• _Robot episode rows_

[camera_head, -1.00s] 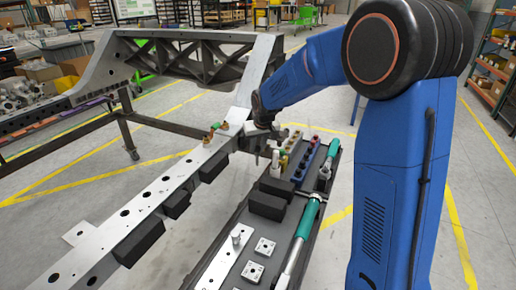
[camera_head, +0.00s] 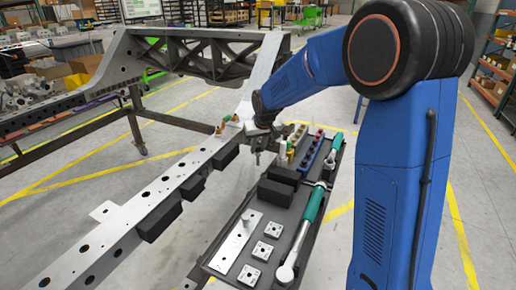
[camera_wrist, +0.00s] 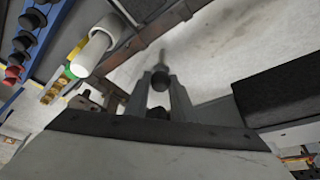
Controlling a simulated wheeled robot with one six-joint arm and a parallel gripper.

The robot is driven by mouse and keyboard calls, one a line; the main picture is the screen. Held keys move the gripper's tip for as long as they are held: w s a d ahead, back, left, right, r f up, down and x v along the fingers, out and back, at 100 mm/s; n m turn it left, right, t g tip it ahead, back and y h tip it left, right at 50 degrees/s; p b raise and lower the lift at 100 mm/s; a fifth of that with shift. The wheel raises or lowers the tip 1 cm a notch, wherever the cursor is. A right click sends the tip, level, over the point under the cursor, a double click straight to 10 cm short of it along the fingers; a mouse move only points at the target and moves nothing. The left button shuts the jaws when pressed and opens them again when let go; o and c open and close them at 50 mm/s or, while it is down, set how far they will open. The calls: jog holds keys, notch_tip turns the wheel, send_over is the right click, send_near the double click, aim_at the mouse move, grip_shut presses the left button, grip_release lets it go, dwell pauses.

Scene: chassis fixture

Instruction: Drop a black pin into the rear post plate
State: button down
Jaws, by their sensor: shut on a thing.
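My gripper (camera_head: 258,158) hangs between the long metal rail (camera_head: 160,193) and the parts tray (camera_head: 212,262). In the wrist view my gripper (camera_wrist: 160,88) is shut on a small dark pin (camera_wrist: 160,80), whose round dark end shows between the fingertips. A thin shaft seems to point away from it. The pin is too small to make out in the head view. Small orange and green fittings (camera_head: 222,126) stand on the rail's far part, left of my gripper. I cannot tell which plate is the rear post plate.
The tray holds black blocks (camera_head: 275,193), a blue rack (camera_head: 308,155), a green-handled wrench (camera_head: 311,207) and square plates (camera_head: 262,250). A white-capped bottle (camera_wrist: 90,52) is close in the wrist view. A dark block (camera_wrist: 285,95) lies to the right. Floor is clear between rail and tray.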

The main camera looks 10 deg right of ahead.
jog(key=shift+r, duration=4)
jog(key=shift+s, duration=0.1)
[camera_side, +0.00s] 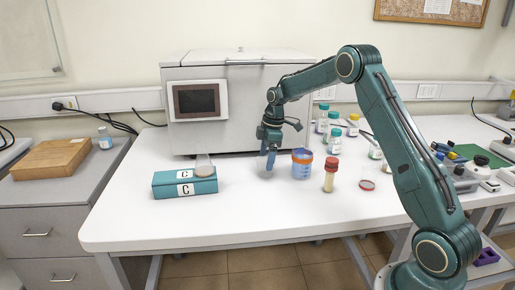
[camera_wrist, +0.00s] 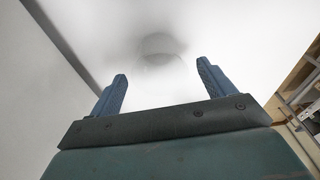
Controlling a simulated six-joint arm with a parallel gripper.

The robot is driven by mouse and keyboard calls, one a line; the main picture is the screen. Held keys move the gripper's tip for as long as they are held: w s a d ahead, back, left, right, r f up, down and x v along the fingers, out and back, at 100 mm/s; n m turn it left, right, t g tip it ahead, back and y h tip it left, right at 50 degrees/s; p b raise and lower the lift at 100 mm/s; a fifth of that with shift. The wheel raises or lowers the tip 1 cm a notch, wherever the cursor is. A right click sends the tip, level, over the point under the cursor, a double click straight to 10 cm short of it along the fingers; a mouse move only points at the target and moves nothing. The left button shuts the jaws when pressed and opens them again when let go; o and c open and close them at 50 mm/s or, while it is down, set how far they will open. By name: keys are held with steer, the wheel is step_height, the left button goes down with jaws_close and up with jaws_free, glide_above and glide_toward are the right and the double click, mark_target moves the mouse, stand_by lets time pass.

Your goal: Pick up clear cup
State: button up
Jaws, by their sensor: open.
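A faint, see-through clear cup (camera_side: 264,173) stands on the white table in front of the grey machine. It shows in the wrist view as a pale round shape (camera_wrist: 158,45) ahead of the fingers, roughly centred between them. My gripper (camera_side: 270,160) points down at the cup, close to it. In the wrist view the two blue fingers of my gripper (camera_wrist: 160,80) are spread apart with nothing between them. I cannot tell the exact height of the fingertips against the cup's rim.
A blue beaker with an orange band (camera_side: 302,166) stands just right of the cup. A red-capped vial (camera_side: 331,174) and a small red dish (camera_side: 367,185) are further right. The grey machine (camera_side: 238,128) stands behind.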

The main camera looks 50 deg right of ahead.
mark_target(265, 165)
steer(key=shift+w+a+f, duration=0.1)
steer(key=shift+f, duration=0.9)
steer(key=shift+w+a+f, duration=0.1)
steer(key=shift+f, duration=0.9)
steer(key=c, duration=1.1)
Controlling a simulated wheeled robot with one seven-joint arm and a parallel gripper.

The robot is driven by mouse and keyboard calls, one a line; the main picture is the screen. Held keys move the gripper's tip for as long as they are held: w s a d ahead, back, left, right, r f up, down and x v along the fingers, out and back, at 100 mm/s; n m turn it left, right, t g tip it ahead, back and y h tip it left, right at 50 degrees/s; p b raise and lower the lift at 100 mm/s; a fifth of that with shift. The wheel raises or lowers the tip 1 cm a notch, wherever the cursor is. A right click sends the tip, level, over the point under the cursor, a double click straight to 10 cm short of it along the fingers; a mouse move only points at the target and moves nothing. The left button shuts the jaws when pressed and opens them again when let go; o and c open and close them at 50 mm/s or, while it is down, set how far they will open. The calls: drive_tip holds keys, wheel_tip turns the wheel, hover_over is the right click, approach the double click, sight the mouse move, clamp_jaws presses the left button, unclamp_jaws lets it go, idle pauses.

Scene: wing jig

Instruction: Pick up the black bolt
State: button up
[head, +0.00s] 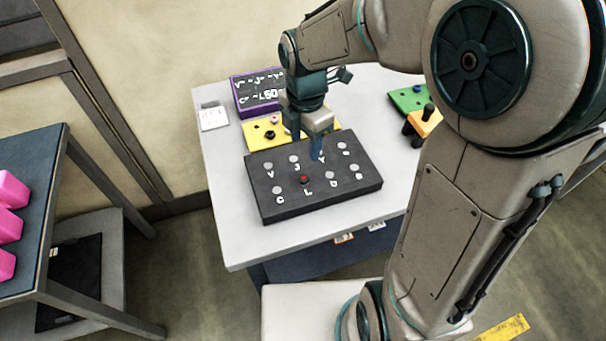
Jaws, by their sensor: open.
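A small dark round piece (270,134), possibly the black bolt, sits on the yellow board (252,140) on the white table. It is too small to tell its shape. My gripper (306,147) is open and points down near the back edge of the black lettered board (262,200), to the right of the dark piece. Nothing shows between its blue fingers. The gripper hides part of the yellow board and of the black board's back edge.
The black board carries grey round spots and one red piece (304,179). A purple lettered board (240,98) stands behind the yellow one. A green board (405,97) and an orange-and-black object (424,122) are at right. Pink blocks (10,222) lie on a left table.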

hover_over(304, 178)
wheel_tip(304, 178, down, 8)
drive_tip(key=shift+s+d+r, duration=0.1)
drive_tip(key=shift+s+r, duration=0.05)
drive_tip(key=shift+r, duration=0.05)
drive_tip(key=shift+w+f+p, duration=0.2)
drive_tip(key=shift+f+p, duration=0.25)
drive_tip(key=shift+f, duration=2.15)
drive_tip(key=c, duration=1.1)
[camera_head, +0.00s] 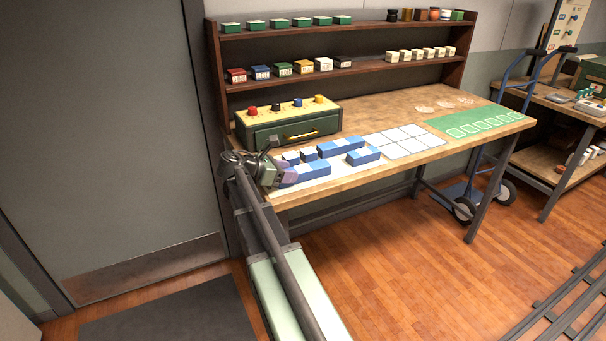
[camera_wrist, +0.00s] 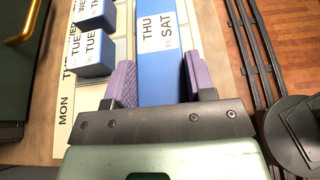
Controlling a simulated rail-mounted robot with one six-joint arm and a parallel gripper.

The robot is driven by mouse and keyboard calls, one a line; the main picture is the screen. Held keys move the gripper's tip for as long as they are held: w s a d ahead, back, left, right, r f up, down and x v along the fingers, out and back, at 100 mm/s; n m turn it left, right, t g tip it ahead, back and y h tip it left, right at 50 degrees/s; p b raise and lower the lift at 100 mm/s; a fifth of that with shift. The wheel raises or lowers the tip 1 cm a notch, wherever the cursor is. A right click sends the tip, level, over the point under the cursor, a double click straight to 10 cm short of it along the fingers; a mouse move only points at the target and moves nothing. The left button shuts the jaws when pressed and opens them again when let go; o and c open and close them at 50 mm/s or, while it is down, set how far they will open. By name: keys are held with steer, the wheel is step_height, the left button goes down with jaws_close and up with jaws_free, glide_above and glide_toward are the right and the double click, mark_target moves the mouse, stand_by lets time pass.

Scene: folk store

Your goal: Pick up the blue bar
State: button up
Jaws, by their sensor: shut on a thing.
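A long blue bar (camera_head: 312,171) with a white part lies low over the near left of the workbench. In the wrist view the bar (camera_wrist: 168,82) has a white label reading THU and SAT and runs away from me. My gripper (camera_head: 281,170), with purple finger pads, is at the bar's left end. In the wrist view my gripper (camera_wrist: 159,64) has one finger on each side of the bar and is shut on it. I cannot tell whether the bar is lifted off the surface.
Small blue blocks (camera_wrist: 95,52) stand to the bar's left in the wrist view. Other blue-and-white blocks (camera_head: 363,156) lie close by on the bench. A green drawer box (camera_head: 290,127) stands behind. A white grid (camera_head: 405,139) and green mat (camera_head: 476,122) lie to the right.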

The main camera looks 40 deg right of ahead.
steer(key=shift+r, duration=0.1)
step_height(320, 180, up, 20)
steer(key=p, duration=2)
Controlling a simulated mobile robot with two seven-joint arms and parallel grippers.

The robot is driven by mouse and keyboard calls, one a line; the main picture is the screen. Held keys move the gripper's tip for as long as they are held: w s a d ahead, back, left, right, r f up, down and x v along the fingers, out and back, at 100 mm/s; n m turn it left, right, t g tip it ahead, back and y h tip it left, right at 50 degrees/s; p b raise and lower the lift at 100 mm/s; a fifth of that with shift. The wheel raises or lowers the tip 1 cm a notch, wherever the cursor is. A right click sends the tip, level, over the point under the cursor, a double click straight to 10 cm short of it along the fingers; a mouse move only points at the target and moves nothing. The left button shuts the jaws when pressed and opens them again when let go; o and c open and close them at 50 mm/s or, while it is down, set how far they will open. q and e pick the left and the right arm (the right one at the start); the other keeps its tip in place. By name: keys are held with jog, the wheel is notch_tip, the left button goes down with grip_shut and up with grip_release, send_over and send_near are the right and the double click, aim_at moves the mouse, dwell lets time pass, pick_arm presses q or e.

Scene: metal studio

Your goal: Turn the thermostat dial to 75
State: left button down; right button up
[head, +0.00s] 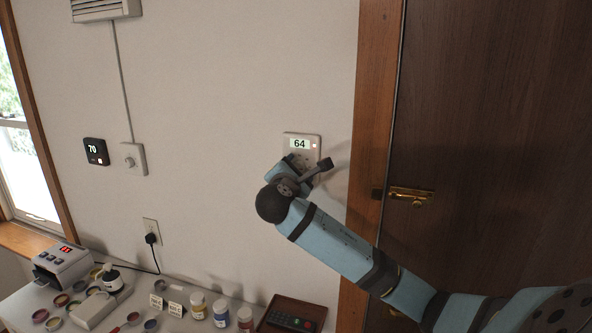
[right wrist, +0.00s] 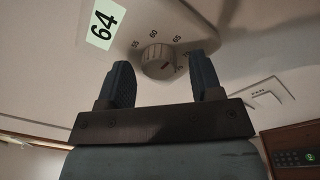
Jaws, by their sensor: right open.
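The thermostat (head: 302,143) is a pale box on the wall left of the door frame, and its display reads 64. In the right wrist view the display (right wrist: 103,24) also reads 64. Its round grey ridged dial (right wrist: 156,54) has printed numbers around it, with 55, 60 and 65 legible; a dark mark shows on its face. My right gripper (right wrist: 163,72) is open, with its two blue fingers on either side of the dial; I cannot tell whether they touch it. My left gripper is out of view.
A black device (head: 96,151) reading 70 and a white wall dial (head: 132,159) are further left on the wall. Below, a table holds paint jars (head: 221,312), a tray with a remote (head: 291,321) and a label machine (head: 62,264).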

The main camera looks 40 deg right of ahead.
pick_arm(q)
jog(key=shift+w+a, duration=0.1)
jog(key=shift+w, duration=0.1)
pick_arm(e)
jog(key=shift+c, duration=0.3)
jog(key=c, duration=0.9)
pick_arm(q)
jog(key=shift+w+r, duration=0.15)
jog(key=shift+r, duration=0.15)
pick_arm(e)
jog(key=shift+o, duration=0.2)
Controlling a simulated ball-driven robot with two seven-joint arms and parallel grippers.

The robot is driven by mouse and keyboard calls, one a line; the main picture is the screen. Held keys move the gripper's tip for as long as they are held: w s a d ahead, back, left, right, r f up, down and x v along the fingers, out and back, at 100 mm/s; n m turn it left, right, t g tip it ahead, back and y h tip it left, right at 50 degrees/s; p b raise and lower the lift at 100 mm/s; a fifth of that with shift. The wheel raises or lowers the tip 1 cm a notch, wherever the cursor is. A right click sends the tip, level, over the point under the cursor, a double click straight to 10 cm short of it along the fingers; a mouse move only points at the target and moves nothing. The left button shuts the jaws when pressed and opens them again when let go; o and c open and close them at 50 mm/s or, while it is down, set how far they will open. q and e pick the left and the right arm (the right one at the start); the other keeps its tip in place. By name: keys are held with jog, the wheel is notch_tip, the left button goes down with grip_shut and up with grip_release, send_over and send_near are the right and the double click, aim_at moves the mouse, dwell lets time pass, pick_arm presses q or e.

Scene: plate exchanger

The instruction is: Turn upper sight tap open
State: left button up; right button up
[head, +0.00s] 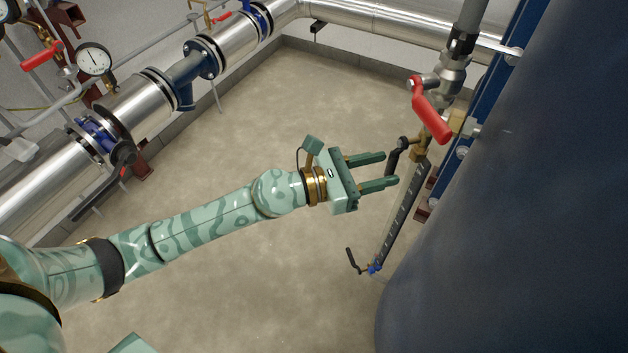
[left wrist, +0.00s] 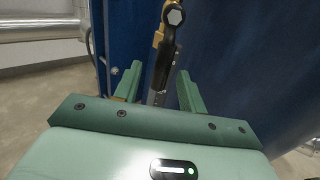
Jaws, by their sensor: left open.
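The upper sight tap (head: 402,143) is a brass fitting with a black lever at the top of the sight gauge (head: 401,212). Its lever points downward in the head view. In the left wrist view the black lever (left wrist: 165,62) hangs from a pale hexagonal nut and lies between the finger lines. My left gripper (head: 391,168) is open, its fingertips close to the lever; it also shows in the left wrist view (left wrist: 160,74). Whether a finger touches the lever cannot be told. My right gripper is out of view.
A red-handled valve (head: 430,110) sits just above the tap. The large dark blue vessel (head: 510,220) fills the right side. A lower tap with a black lever (head: 354,261) is at the gauge's bottom. Silver pipes run along the left and back. The floor (head: 260,270) is clear.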

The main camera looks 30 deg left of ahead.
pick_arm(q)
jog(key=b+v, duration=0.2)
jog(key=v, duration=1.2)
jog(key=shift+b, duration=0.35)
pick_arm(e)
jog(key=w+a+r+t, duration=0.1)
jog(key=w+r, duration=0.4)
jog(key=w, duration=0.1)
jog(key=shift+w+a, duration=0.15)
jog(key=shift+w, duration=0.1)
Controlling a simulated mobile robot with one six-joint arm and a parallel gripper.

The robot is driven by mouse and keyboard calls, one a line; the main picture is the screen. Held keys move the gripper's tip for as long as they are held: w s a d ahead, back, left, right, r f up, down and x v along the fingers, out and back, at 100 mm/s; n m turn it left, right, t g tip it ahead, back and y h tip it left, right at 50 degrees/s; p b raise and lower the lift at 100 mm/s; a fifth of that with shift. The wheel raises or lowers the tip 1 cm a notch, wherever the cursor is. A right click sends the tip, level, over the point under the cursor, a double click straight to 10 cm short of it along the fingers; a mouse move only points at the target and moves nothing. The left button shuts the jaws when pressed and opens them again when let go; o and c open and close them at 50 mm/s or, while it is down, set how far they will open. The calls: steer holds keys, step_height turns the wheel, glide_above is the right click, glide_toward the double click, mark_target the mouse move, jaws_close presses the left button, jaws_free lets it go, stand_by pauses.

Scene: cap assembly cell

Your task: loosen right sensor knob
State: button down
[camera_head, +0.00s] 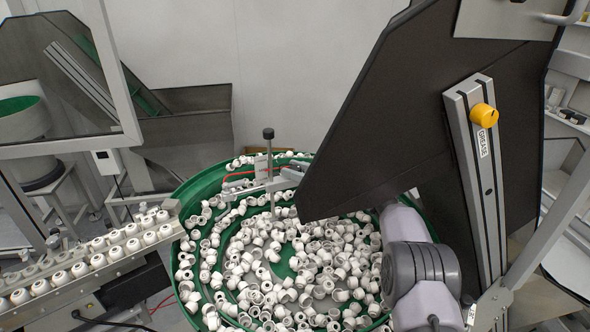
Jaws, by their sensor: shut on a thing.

• _Direction_
Scan the listing above. Gather each line that contains the word "seven".

• _Expected answer_
Controlling a simulated wheeled robot with one seven-joint arm and a parallel gripper.
Controlling a simulated mobile robot with two seven-joint arms and parallel grippers.
Controlling a simulated ball-driven robot with two seven-joint arms and parallel grippers.

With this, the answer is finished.